##### RECORDED INFORMATION

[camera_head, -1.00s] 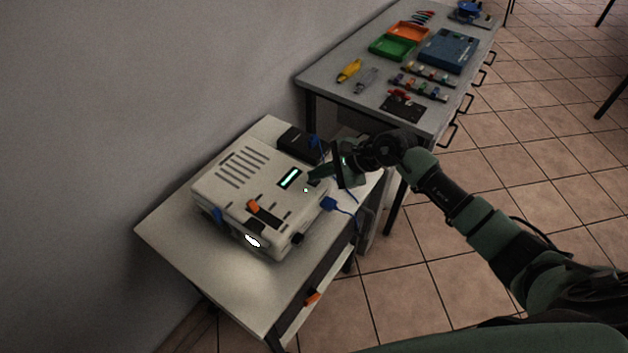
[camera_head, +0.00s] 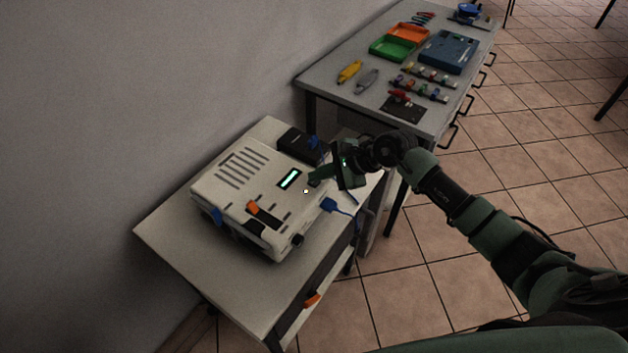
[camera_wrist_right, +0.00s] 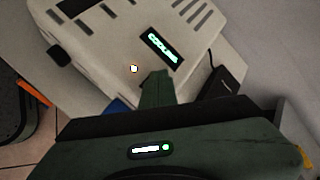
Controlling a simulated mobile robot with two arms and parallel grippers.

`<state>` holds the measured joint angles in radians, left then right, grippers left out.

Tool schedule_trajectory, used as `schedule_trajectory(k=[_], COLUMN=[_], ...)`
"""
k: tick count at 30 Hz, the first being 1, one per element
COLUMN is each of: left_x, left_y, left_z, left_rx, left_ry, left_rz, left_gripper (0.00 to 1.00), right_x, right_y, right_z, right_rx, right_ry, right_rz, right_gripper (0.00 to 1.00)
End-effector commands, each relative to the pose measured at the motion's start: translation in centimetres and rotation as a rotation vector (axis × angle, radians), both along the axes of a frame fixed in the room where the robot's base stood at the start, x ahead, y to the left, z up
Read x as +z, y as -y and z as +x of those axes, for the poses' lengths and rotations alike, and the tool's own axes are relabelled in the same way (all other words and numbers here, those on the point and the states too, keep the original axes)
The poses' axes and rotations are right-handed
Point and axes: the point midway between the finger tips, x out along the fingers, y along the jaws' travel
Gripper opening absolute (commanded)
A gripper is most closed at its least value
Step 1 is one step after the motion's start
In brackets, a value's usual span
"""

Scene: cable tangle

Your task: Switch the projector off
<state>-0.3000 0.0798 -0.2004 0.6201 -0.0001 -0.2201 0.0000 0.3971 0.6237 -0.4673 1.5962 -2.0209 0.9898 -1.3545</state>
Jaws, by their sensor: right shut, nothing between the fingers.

##########

# [GIVEN REQUEST]
From the line that contains "Step 1 is one step after the motion's start" down to the last line of the listing above, repeat each line exactly, and include nothing else.

# [TASK OUTPUT]
Step 1 is one step after the motion's start
In brackets, a value's usual span
"""

Scene: cable tangle

Your task: Switch the projector off
<state>-0.3000 0.0798 -0.2004 0.6201 -0.0001 -0.2201 0.0000 0.3971 0.6237 -0.4673 1.5962 -2.0209 0.9898 -1.3545</state>
Jaws, by their sensor: right shut, nothing between the fingers.

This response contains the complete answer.